Russell Kempson gives the facts, writing “it may fly in the face of popular opinion in the red corner of North London, but Arsene Wenger claimed yesterday that finishing in third place in the Barclays Premier League this season would rank as a better achievement than winning the Carling Cup or FA Cup. Tell that to the long-suffering Arsenal fans.”

Touching on an argument which is common in north-west London, Patrick Barclay compares the talents of Arsenal’s Theo Walcott and Spurs’ Aaron Lennon. “Like many an English youngster, [Walcott] has almost infinitely more athleticism than game sense. Nor, when driven into tight areas, has he the technique to outwit Barclays Premier League opponents. This, as much as injury, is why Walcott seems likely to fall farther and farther behind Aaron Lennon in Capello’s pecking order; the Tottenham Hotspur flyer, though not the cleverest of players, does have a few tricks and devices with which to complement his speed.”
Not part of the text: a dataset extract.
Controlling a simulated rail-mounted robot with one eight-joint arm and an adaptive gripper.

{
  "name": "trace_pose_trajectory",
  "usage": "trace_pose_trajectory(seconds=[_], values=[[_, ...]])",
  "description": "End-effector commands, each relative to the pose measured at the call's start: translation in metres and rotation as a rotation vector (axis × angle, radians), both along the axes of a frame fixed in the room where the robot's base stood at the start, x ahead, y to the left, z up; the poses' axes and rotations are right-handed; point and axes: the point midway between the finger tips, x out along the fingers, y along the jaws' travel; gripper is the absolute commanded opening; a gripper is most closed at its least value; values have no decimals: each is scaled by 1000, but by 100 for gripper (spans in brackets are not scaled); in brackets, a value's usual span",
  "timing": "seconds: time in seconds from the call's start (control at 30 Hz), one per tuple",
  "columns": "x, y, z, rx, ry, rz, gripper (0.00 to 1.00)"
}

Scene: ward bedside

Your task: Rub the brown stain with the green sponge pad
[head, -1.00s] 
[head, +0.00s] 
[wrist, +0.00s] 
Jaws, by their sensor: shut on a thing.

Staying in London, Geoff Marsh reports on the latest attempts by the Hammers to raise cash. “West Ham have announced plans to raise £20-40million from professional investors in a bid to solve the club’s financial problems… West Ham have approached Shore Capital and Corporate to conduct the fundraising, which is initially aimed at professional investors but may be opened up to fans at a later date.”


On the latest transfer guff, the Independent report “Franck Ribery’s agent has revealed that Barcelona is the Bayern Munich star’s most likely next destination.”

The Daily Mail report that Liverpool are in a 3-way battle with Valencia and AC Milan to secure the signature of Milan Jovanovic, while in a separate article in the Mail we learn that Manchester United and Everton are both in the chase for Norwegian defender Even Hovland.”